Lo diré otra vez, pues ahora estoy terminando unas nuevas memorias, El diario de un día, continuación de Egos revueltos. Me preguntó mi amigo Manuel Rodríguez Rivero qué estaba haciendo, al llegar a la presentación de Elvira. Y le dije que eso, que estaba escribiendo ese libro. Y prometí enviárselo, porque tengo muy en cuenta lo que piensa de los libros de memorias, en los que se fija con su bien contrastada inteligencia lectora. Me dijo que estaba leyendo Escaramuzas, de Antonio Martínez Sarrión, y aguardo con mucho interés su juicio.
Y la presentación. Presentó Elvira con Tony Garrido, que dirige el programa Asuntos propios, de Radio Nacional de España, donde Elvira habla los martes (a las cuatro, convocó Garrido). El libro ya lo conocen: Lugares que no quiero compartir con nadie. Es la excursión sentimental, interior, secreta porque es propia, de Nueva York, donde Elvira vive, yendo y viniendo, desde hace muchos años. Es un libro que es la vez una casa, un café, un museo, una cueva y un puente, además de una iglesia, un parque, una fruta, un chocolate, y, en total, miles de historias que ella cuenta, y contó con Tony, como si estuviera escribiendo otro libro mientras hablaba.

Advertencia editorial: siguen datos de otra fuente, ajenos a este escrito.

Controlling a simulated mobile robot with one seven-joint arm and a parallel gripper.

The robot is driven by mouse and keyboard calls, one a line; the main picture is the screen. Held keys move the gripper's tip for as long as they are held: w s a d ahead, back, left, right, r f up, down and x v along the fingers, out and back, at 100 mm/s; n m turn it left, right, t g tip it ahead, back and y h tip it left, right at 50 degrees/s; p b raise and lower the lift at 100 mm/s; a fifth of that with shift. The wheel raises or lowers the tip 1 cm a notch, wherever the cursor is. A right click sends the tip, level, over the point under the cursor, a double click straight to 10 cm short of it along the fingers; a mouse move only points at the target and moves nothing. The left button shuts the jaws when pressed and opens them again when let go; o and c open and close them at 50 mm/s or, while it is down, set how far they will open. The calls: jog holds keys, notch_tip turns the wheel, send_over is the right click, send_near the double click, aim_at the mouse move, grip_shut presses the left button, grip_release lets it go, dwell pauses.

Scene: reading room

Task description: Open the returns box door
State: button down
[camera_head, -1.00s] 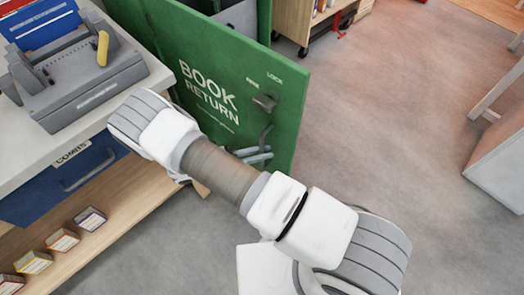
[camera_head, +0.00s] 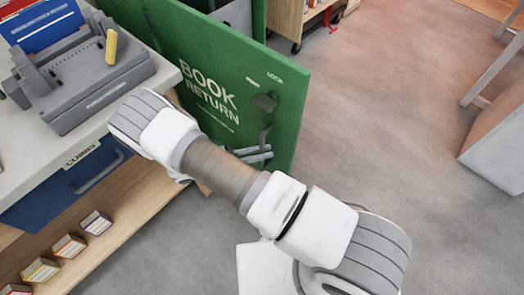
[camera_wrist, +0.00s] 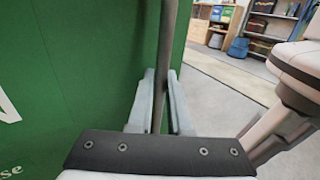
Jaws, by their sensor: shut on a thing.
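The green returns box door (camera_head: 215,65), lettered BOOK RETURN, stands ajar, with part of the box's grey inside (camera_head: 236,14) showing behind it. A dark knob (camera_head: 265,102) sits on the door near printed words, LOCK among them. Below it is the upright door handle (camera_head: 265,137), also seen as a dark vertical bar in the wrist view (camera_wrist: 166,45). My gripper (camera_head: 257,155) is at the lower part of this handle, partly hidden by my arm. In the wrist view its pale fingers (camera_wrist: 161,90) are closed around the bar, beside the door face.
A counter (camera_head: 160,72) with a grey binding device (camera_head: 85,85) stands close at the left, above a blue drawer (camera_head: 75,180) and a shelf with small boxes (camera_head: 68,246). Open grey floor (camera_head: 390,130) lies to the right. A pale piece of furniture (camera_head: 500,140) stands at the far right.

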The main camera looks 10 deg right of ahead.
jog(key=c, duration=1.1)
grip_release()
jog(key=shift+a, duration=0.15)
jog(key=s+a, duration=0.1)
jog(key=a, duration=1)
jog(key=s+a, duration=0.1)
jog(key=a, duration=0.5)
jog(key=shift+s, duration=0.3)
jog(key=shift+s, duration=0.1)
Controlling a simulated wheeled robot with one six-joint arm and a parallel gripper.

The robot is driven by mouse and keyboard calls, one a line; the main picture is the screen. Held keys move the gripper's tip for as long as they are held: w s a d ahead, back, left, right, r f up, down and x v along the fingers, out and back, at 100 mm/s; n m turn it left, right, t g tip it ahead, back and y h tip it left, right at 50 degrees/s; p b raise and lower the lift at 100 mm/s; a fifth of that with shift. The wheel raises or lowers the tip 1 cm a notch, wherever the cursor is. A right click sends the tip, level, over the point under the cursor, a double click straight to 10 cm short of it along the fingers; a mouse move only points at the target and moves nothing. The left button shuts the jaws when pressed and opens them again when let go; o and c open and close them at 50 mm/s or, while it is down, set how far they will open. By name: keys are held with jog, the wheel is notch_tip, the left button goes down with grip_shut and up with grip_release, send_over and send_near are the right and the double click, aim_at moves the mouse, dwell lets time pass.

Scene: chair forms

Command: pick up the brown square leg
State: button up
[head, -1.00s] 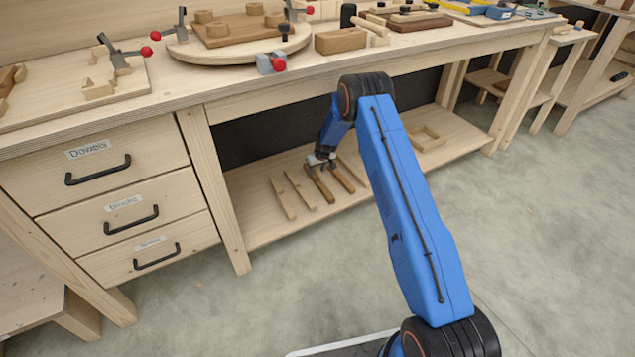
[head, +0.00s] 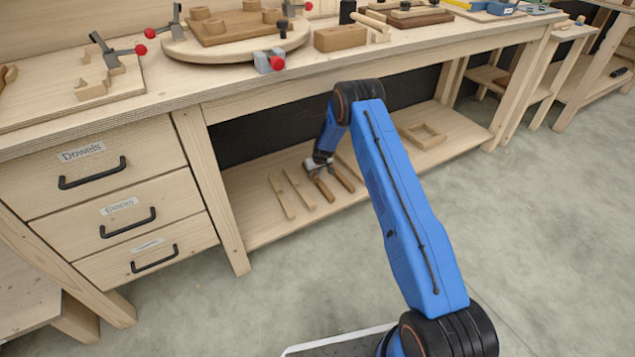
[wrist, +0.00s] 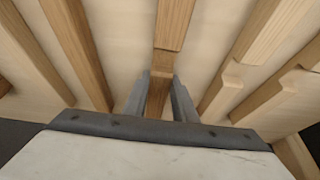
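Several long wooden legs lie side by side on the bench's lower shelf, two pale and at least two brown. My gripper (head: 318,164) is low over the far end of a brown leg (head: 323,188). In the wrist view my gripper (wrist: 161,82) has its two grey fingers on either side of a brown leg (wrist: 175,22), with a notched part of it between them. Little or no gap shows, so I cannot tell whether they press on it. Another brown leg (head: 343,179) lies just to the right in the head view. The leg's square shape is hard to confirm.
Two pale legs (head: 284,197) lie to the left. A wooden frame (head: 423,136) lies farther right on the shelf (head: 262,226). The benchtop (head: 215,83) overhangs, and a bench post (head: 212,190) and labelled drawers stand left. The floor in front is clear.

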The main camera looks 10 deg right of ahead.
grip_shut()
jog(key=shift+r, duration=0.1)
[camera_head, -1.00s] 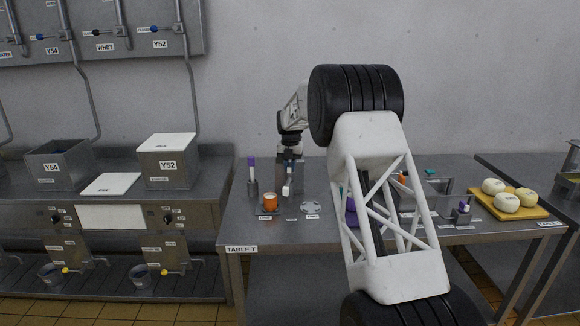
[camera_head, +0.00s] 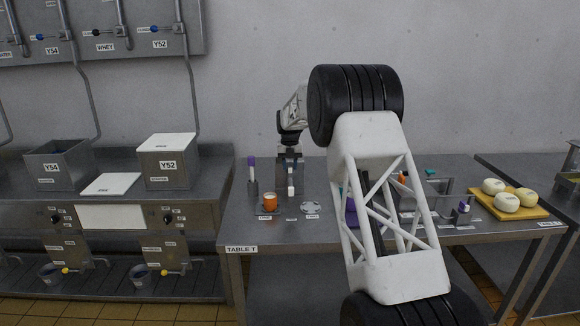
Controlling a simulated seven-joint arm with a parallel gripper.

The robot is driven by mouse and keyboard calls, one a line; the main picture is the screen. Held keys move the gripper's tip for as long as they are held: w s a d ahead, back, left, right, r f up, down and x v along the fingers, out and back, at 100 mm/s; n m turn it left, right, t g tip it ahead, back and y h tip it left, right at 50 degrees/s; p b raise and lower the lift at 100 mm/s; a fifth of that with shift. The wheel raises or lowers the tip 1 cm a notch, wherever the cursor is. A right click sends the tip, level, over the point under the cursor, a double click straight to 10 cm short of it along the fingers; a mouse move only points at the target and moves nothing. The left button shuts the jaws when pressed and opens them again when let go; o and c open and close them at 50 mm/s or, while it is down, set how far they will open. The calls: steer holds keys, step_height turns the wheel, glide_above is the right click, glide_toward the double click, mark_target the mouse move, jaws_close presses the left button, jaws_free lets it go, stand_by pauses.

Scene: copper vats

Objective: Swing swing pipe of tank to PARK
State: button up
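Grey pipes run down from the wall panel at upper left. One pipe (camera_head: 193,100) comes down behind the lidded metal tank marked Y52 (camera_head: 168,168). Another pipe (camera_head: 82,78) comes down behind the tank marked Y54 (camera_head: 55,166). I cannot read a PARK mark anywhere. My gripper (camera_head: 290,163) is far from these pipes, low over the back left of Table T, in front of a grey metal block. A small white piece (camera_head: 291,186) shows just below it; I cannot tell whether it is held. The fingers are too small to judge.
Table T (camera_head: 262,235) holds an orange cup (camera_head: 270,201), a purple-topped item in a holder (camera_head: 252,172), and a yellow board (camera_head: 530,210) with pale round cheeses. My white arm link hides the table's middle. A white sheet (camera_head: 111,184) lies between the tanks.

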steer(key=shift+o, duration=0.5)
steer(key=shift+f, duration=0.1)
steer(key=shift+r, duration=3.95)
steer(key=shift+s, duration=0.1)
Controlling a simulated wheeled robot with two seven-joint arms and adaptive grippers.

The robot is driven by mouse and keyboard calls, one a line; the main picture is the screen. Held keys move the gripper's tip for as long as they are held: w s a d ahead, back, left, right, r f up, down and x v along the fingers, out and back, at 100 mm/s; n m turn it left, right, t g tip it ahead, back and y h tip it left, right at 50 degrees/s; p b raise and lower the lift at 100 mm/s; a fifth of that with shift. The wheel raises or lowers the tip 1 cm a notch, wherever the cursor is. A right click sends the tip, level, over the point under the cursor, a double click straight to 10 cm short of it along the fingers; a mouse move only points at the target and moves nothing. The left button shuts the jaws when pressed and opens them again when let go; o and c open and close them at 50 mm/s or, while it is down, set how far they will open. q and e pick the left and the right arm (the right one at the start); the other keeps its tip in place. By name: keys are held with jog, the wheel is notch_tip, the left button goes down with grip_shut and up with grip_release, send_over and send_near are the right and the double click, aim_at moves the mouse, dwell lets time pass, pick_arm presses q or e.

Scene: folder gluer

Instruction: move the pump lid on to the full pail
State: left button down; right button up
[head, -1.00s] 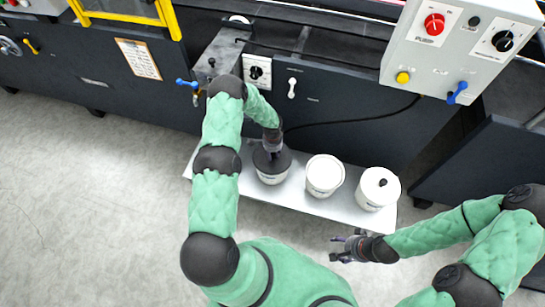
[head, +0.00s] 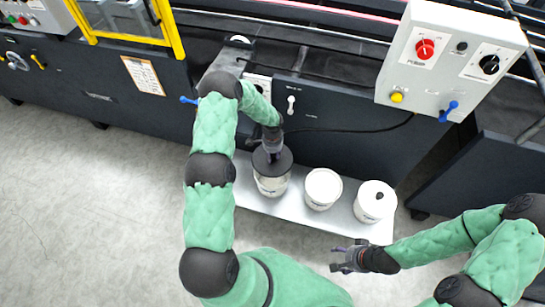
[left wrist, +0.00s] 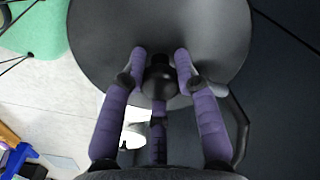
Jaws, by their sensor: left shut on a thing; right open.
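The pump lid is a dark round disc (head: 270,162) with a black knob, which shows in the left wrist view (left wrist: 160,82). My left gripper (head: 272,147) is shut on that knob, its purple fingers (left wrist: 161,68) around it. The lid is held above the left pail (head: 271,188), with a light gap visible beneath its front edge. The middle pail (head: 322,188) has a plain white top; I cannot tell whether this is a cover or its contents. The right pail (head: 374,202) has a white top with a small black spot. My right gripper (head: 337,257) is open and empty.
The pails stand in a row on a pale grey shelf (head: 345,228). The dark machine side (head: 330,150) rises behind them, with a hanging black cable. A grey control box (head: 440,65) overhangs at the upper right. The floor (head: 100,190) at left is clear.

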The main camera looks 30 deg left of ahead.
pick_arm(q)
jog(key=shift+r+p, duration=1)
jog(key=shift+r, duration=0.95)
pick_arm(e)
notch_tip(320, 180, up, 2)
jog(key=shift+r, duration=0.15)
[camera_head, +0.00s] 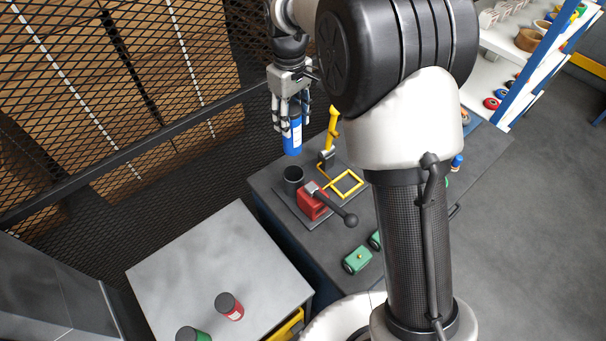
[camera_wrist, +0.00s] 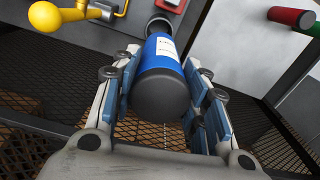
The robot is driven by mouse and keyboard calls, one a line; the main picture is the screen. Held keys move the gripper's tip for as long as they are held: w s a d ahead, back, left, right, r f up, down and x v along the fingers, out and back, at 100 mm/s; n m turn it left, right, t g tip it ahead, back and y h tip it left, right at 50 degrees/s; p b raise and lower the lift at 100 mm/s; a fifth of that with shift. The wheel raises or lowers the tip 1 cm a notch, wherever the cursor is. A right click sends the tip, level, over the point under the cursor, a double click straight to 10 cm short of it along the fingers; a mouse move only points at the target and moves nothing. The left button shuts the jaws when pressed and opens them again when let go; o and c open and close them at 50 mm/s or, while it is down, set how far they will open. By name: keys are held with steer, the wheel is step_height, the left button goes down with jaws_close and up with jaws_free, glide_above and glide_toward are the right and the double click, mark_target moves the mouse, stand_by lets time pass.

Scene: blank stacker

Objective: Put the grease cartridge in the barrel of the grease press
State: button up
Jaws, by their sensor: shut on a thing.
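My gripper (camera_head: 289,117) is shut on a blue cartridge (camera_head: 292,139) with a white label and a dark cap, and holds it in the air. In the wrist view the cartridge (camera_wrist: 166,68) lies between both fingers, its dark end toward the camera. The black barrel (camera_head: 293,176) of the grease press stands on the dark bench, below the cartridge and apart from it in the head view. In the wrist view the barrel (camera_wrist: 159,27) shows just past the cartridge's far end and is partly hidden by it. A red block (camera_head: 313,202) with a black-knobbed lever sits beside the barrel.
A yellow upright (camera_head: 332,128) and a yellow square frame (camera_head: 347,184) stand near the barrel. Green blocks (camera_head: 357,260) lie toward the bench front. A grey table (camera_head: 205,262) holds red (camera_head: 230,306) and green (camera_head: 192,334) cartridges. A mesh fence (camera_head: 120,100) runs behind.

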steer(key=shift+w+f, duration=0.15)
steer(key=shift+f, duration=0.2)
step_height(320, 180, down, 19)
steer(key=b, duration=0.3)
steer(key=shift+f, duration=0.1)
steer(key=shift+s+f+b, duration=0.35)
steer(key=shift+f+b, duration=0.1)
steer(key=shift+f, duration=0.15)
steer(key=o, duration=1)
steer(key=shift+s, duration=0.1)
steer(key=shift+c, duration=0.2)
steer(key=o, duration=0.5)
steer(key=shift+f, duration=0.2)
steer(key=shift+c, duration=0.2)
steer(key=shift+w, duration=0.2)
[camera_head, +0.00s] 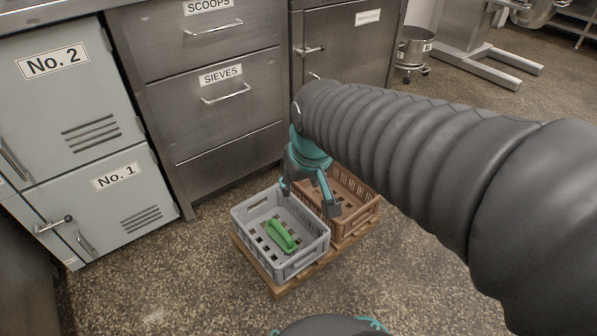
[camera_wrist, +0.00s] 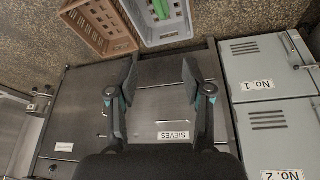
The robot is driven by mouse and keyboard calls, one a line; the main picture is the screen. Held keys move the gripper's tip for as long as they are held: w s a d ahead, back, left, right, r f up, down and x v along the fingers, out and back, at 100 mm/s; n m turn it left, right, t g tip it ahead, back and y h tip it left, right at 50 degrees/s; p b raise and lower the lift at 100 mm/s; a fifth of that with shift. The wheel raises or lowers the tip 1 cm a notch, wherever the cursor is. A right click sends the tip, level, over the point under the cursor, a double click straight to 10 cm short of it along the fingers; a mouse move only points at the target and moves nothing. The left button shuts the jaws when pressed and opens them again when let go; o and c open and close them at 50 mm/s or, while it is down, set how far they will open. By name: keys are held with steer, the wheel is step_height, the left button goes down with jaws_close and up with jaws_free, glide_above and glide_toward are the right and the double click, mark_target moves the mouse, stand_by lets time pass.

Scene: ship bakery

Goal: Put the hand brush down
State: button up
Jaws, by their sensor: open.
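The green hand brush (camera_head: 281,236) lies on the slotted floor of the grey crate (camera_head: 252,240). In the wrist view, part of the brush (camera_wrist: 161,8) shows at the top edge, inside the grey crate (camera_wrist: 168,39). My gripper (camera_head: 309,198) is open and empty, with its fingers apart near the back rim of the grey crate and beside the brown crate. In the wrist view, my gripper (camera_wrist: 158,78) has nothing between its fingers, and the brush is beyond the fingertips. The gripper does not touch the brush.
A brown crate (camera_head: 366,214) stands right beside the grey one, both on a low wooden pallet (camera_head: 279,290). Behind are steel drawers marked SIEVES (camera_head: 222,85) and lockers marked No. 1 (camera_head: 120,195) and No. 2 (camera_head: 55,80). The speckled floor in front is clear.

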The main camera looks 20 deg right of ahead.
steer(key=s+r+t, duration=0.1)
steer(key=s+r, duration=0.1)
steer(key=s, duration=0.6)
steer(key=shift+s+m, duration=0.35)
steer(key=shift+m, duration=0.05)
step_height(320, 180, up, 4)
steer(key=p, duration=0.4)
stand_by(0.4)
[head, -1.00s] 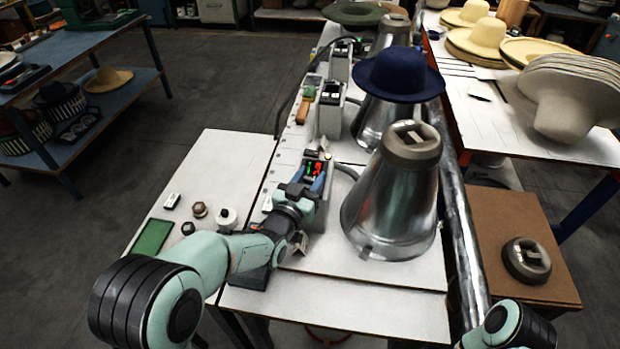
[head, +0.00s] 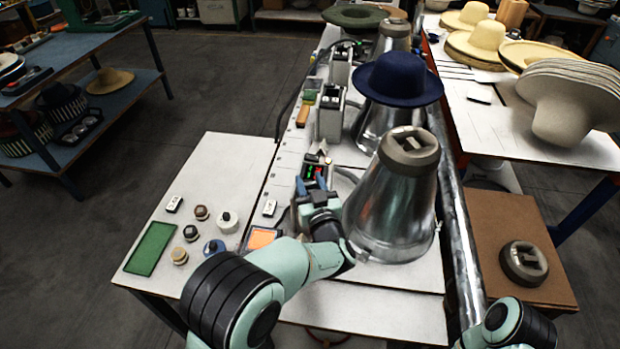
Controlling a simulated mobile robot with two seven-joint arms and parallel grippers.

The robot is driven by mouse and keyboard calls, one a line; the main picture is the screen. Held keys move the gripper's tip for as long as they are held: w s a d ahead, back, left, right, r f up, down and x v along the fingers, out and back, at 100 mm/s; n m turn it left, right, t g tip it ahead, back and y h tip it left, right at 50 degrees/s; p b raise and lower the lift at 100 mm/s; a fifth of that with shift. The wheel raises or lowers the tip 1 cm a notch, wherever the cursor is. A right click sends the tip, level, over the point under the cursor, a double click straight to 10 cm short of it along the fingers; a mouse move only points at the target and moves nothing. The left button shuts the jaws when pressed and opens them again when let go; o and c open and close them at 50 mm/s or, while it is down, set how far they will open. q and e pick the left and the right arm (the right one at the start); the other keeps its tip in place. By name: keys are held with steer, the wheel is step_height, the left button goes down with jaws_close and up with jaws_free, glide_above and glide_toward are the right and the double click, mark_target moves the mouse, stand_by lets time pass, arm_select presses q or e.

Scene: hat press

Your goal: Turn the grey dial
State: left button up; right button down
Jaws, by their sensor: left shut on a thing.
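My left gripper (head: 312,187) is at the front control box (head: 317,165), which has a small red and green lit display and stands left of the nearest metal cone. Its blue-tipped fingers are shut on something at the near side of the box. The grey dial itself is hidden by the fingers and wrist; from the gripper's place I take it to be what is held. My right gripper is out of view; only part of that arm shows at the bottom right.
The metal cone (head: 392,205) with a grey cap stands close right of my left gripper. A navy hat (head: 398,78) sits on the cone behind. Loose knobs (head: 201,212), a green pad (head: 151,248) and an orange-topped piece (head: 262,238) lie on the table's left part.

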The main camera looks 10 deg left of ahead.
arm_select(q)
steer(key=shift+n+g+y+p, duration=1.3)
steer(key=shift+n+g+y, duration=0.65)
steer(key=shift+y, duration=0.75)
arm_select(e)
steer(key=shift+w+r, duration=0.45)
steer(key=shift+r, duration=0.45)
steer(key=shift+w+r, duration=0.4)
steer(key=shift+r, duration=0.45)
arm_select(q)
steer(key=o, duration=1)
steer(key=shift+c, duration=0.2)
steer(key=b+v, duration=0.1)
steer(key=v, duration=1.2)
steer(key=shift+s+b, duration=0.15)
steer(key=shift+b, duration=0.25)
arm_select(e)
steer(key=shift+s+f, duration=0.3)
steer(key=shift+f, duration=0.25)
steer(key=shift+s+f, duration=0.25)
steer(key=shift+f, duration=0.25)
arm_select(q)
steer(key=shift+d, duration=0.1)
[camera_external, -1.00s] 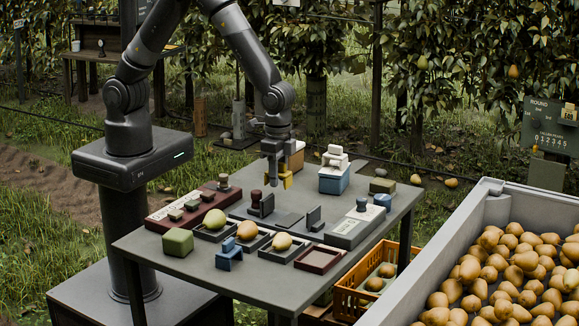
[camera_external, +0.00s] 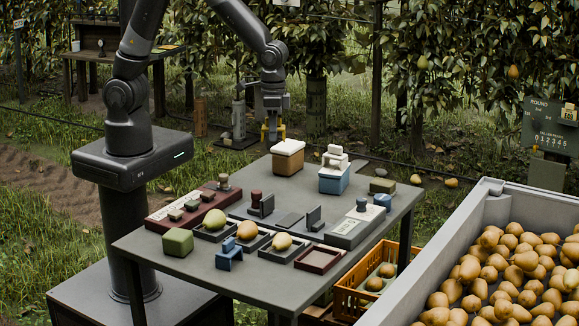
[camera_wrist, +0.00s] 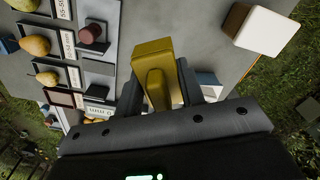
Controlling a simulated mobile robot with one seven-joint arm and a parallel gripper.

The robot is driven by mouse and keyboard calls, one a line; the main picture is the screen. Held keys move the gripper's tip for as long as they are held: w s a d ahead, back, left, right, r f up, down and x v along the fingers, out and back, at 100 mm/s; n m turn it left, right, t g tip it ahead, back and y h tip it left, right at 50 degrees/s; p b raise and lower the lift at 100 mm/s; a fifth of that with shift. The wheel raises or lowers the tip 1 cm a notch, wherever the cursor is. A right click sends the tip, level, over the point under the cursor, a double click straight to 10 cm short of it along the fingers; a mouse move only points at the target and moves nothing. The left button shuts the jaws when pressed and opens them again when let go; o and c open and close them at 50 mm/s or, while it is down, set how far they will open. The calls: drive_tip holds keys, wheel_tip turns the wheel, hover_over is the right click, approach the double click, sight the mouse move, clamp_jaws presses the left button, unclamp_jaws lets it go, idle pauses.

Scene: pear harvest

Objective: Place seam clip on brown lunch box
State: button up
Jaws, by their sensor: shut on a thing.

Fue en la librería La buena vida, la buena librería de un hermano de David Trueba.
Me fui antes de tiempo, me esperaban en una radio para hablar de fútbol.
En la puerta de la librería me encontré con Antonio Muñoz Molina, el marido de Elvira; venía, seguramente, de votar en la Academia, donde (y he aquí otro de los nombres propios de ayer) donde eligieron, como sucesor de Francisco Ayala en la letra Z, al actor José Luis Gómez.
Me llamó Gómez por la tarde, con el temblor de la noticia posible y por tanto inédita. Me alegra mucho; es un gran actor, un artista, un ser humano que une a la duda de Marsillach el humor creativo, es decir, decisivo, indesmayable, de gente como Fernando Fernán Gómez o el propio Marsillach, y es bueno que esté ahí, ensayando sus informes para la Academia, en estos tiempos tan kafkianos (como siempre fueron los tiempos).
Volví a casa, con cierta melancolía. ¿Por qué? Quizá lo cuente en El diario de un día. Ahpra me acabo de tomar un descafeinado, llueve y la melancolía es como la ropa que uno se va poniendo mientras el cielo gris cae como una mano que viene de la playa. Y punto final.